Exercise: Across the entries below, count the lines in which the word "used" occurs. Reply with the count alone.
====== Raw data
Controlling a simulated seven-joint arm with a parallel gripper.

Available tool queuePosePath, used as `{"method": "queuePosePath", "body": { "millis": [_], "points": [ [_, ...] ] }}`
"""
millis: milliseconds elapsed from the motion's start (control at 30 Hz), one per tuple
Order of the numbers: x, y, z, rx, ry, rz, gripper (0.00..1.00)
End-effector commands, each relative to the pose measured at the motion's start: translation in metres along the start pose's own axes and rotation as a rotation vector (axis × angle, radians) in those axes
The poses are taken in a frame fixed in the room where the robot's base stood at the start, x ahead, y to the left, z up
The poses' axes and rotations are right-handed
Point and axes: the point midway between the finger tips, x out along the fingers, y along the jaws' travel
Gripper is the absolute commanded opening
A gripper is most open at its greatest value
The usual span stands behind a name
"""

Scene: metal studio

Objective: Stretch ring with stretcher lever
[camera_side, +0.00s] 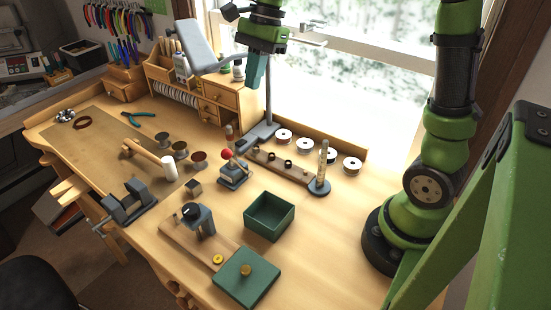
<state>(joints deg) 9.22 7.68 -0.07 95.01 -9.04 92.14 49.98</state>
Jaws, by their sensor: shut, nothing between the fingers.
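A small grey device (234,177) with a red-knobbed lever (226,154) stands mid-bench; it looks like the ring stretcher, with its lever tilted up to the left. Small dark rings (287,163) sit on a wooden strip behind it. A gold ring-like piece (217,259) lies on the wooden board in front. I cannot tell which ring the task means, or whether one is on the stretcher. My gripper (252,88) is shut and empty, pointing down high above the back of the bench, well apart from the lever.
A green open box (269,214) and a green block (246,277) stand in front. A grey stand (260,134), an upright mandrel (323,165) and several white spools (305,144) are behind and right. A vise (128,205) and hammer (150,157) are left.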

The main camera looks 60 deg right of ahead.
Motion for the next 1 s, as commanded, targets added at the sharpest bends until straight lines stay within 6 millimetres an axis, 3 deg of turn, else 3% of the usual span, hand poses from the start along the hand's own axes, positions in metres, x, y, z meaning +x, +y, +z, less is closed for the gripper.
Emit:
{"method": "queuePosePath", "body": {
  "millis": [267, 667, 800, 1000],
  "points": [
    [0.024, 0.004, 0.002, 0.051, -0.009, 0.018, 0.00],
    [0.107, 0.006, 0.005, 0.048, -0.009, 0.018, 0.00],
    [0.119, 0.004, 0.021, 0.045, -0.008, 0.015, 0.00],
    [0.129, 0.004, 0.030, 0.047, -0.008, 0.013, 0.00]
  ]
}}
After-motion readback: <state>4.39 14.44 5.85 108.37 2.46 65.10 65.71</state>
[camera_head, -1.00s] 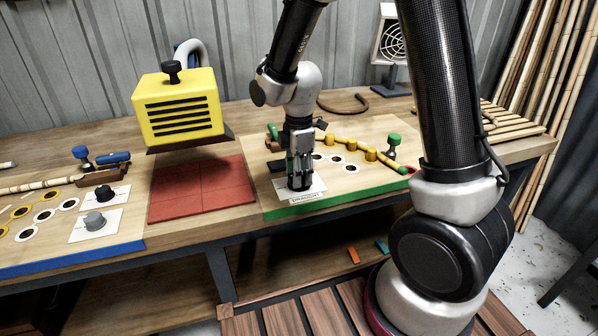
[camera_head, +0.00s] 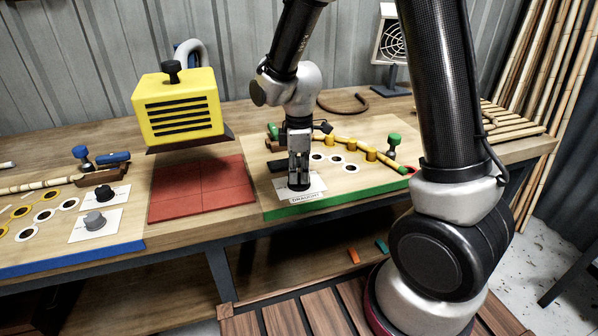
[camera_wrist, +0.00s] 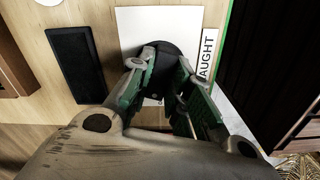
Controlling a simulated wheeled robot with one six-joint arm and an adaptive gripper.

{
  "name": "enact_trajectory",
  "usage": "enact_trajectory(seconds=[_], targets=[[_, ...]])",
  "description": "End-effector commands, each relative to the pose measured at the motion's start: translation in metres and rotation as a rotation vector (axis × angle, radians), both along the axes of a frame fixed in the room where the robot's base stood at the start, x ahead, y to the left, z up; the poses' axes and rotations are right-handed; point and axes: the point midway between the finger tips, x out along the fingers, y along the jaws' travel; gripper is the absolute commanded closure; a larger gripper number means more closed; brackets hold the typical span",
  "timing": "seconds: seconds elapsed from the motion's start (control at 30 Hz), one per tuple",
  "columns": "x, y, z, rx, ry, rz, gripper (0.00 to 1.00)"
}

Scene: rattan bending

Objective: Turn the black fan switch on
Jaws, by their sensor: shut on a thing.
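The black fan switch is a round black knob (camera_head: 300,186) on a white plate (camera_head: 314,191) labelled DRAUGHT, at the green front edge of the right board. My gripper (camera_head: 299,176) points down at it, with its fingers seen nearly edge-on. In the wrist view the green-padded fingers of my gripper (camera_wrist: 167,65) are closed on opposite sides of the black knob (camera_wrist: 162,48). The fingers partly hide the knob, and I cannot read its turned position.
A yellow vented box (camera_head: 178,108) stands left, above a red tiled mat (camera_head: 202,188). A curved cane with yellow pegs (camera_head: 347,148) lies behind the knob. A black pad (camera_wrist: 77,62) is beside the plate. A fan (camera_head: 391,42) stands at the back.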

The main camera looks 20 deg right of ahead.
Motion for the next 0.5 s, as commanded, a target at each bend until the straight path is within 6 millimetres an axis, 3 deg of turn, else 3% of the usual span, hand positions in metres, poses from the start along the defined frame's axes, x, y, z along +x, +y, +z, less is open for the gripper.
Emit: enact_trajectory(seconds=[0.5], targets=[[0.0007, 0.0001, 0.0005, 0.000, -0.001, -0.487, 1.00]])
============
====== Raw data
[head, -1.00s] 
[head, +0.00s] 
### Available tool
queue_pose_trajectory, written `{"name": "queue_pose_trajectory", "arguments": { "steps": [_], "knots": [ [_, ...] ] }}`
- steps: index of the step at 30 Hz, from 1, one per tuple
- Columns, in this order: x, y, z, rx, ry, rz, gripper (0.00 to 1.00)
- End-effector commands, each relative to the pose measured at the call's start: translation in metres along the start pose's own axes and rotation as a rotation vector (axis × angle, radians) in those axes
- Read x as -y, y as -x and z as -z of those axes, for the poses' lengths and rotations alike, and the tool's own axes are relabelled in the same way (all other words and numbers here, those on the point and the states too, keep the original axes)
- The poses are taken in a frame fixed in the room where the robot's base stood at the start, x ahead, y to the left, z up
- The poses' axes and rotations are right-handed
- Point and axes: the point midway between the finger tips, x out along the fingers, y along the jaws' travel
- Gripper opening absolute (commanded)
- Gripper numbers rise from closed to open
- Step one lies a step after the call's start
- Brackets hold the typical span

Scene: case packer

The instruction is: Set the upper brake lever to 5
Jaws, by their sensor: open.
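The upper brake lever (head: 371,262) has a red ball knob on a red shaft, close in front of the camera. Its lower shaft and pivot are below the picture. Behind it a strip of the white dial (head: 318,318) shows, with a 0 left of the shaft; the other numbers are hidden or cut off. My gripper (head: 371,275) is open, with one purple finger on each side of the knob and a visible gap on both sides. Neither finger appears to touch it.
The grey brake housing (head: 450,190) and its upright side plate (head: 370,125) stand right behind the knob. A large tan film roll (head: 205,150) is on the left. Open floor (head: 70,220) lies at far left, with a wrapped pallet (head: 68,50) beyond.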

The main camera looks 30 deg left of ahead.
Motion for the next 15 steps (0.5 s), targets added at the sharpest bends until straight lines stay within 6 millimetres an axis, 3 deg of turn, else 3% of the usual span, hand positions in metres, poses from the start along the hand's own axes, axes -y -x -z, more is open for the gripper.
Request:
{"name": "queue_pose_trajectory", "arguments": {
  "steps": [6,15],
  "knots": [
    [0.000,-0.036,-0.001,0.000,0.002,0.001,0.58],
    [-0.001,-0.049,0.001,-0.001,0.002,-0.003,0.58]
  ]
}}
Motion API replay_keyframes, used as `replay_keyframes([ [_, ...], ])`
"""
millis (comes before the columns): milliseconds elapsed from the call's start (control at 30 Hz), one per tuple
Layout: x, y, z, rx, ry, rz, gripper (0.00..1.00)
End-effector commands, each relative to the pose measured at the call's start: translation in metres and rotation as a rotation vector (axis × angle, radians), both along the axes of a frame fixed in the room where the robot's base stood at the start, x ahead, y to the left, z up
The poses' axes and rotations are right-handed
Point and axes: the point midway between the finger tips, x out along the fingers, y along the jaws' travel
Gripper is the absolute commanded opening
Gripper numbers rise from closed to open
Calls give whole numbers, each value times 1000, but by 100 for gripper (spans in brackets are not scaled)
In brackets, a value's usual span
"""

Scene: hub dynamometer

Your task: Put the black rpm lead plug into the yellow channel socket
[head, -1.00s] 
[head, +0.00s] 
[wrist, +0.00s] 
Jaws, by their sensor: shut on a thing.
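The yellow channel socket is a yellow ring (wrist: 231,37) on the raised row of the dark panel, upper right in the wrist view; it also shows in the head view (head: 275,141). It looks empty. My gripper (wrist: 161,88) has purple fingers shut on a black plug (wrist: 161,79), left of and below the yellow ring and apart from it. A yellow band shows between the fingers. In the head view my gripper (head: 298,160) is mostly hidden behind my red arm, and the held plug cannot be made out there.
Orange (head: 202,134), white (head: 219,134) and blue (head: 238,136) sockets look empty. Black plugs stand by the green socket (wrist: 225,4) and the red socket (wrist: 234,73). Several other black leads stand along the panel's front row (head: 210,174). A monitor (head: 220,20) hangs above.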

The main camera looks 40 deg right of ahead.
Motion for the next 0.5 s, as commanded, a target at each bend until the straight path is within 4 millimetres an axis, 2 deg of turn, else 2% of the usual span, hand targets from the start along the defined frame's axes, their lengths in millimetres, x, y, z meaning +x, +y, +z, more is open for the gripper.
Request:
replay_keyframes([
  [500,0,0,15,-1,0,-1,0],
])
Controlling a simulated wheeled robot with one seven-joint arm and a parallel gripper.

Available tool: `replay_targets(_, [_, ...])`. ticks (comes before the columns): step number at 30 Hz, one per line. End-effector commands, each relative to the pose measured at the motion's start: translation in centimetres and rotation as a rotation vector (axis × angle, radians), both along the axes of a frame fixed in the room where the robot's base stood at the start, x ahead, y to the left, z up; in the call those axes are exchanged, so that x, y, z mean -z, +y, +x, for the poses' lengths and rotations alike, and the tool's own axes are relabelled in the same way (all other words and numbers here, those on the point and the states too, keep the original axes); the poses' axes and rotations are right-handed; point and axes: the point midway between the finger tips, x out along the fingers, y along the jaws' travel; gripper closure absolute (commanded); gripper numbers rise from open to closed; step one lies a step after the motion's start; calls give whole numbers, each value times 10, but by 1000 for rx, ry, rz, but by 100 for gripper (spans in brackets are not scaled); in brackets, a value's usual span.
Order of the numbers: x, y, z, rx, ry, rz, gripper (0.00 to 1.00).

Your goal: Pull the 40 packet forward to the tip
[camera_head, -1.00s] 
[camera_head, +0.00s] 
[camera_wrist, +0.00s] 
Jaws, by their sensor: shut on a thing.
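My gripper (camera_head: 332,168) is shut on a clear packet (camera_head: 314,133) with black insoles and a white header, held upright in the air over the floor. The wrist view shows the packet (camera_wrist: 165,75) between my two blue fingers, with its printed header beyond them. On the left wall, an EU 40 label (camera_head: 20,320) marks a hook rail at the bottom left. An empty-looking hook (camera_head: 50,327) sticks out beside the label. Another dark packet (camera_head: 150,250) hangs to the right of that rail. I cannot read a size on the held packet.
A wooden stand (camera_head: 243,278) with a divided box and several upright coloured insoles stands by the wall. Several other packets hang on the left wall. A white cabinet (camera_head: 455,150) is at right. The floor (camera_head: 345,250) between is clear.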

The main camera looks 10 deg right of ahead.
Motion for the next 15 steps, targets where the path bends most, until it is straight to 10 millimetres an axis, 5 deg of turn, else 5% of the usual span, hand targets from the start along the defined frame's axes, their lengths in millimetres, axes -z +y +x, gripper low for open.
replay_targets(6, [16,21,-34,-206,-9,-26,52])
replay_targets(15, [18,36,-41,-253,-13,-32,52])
============
====== Raw data
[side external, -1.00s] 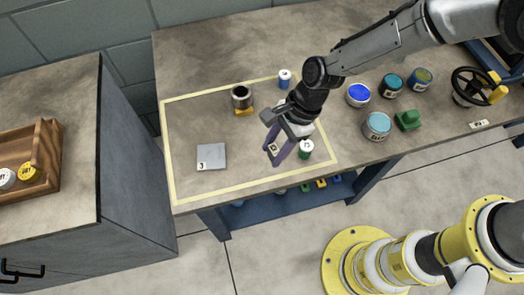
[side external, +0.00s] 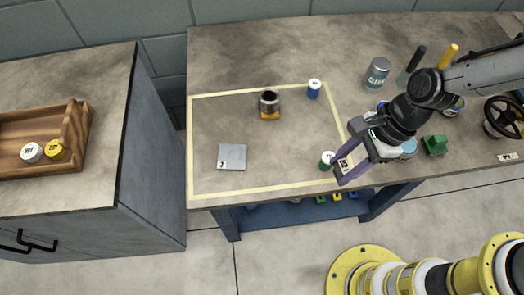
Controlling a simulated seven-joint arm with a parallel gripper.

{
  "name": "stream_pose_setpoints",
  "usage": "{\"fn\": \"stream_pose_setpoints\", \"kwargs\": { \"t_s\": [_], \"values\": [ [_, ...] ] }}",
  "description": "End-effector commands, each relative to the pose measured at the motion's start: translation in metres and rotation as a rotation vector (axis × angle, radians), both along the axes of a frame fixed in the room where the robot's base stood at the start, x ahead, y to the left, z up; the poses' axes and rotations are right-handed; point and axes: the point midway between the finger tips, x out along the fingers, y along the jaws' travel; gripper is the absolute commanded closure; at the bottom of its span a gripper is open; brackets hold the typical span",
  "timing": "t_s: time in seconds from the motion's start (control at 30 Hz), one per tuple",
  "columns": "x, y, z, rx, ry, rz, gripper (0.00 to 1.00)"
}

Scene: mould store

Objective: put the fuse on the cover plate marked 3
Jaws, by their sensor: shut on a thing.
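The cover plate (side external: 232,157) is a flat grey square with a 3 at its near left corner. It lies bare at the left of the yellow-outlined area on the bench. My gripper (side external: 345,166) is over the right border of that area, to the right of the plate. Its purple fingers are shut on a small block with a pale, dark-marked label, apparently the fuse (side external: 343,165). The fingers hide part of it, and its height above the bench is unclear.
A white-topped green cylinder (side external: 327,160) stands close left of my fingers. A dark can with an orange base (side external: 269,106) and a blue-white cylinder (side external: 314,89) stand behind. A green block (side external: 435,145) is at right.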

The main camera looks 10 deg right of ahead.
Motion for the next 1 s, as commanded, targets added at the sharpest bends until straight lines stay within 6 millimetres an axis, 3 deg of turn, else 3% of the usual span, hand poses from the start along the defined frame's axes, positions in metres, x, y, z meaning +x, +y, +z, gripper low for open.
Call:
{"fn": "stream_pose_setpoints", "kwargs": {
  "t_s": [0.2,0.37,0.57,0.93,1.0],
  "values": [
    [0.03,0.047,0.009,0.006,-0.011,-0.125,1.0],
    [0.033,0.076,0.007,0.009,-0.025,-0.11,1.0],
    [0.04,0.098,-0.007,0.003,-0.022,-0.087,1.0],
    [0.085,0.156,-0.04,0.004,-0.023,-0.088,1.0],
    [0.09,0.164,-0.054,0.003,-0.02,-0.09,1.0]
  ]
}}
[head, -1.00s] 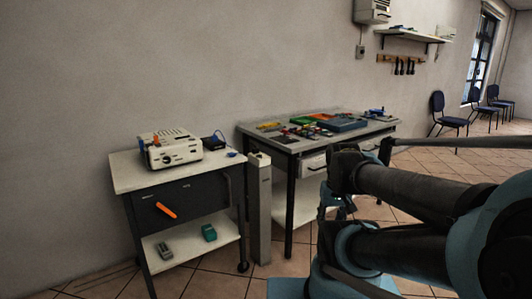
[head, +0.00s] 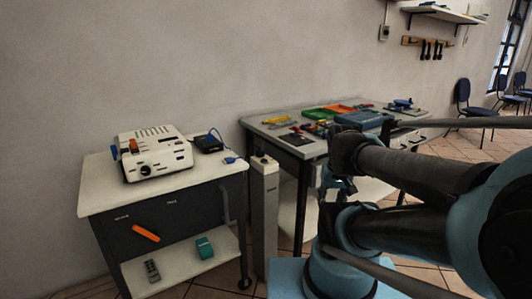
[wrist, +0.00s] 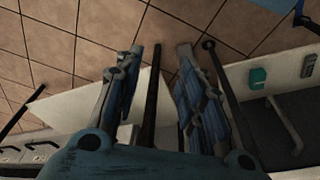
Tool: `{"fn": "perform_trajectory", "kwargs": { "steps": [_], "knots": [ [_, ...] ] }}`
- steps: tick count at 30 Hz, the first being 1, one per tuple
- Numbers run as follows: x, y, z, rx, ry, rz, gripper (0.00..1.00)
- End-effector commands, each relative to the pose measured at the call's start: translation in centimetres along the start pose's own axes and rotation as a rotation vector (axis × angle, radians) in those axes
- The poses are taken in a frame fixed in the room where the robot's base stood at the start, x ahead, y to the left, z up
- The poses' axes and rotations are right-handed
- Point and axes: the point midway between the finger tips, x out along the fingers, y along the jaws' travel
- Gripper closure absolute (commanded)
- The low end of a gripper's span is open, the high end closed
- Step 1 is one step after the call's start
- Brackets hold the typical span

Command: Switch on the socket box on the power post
============
Exercise solution: 2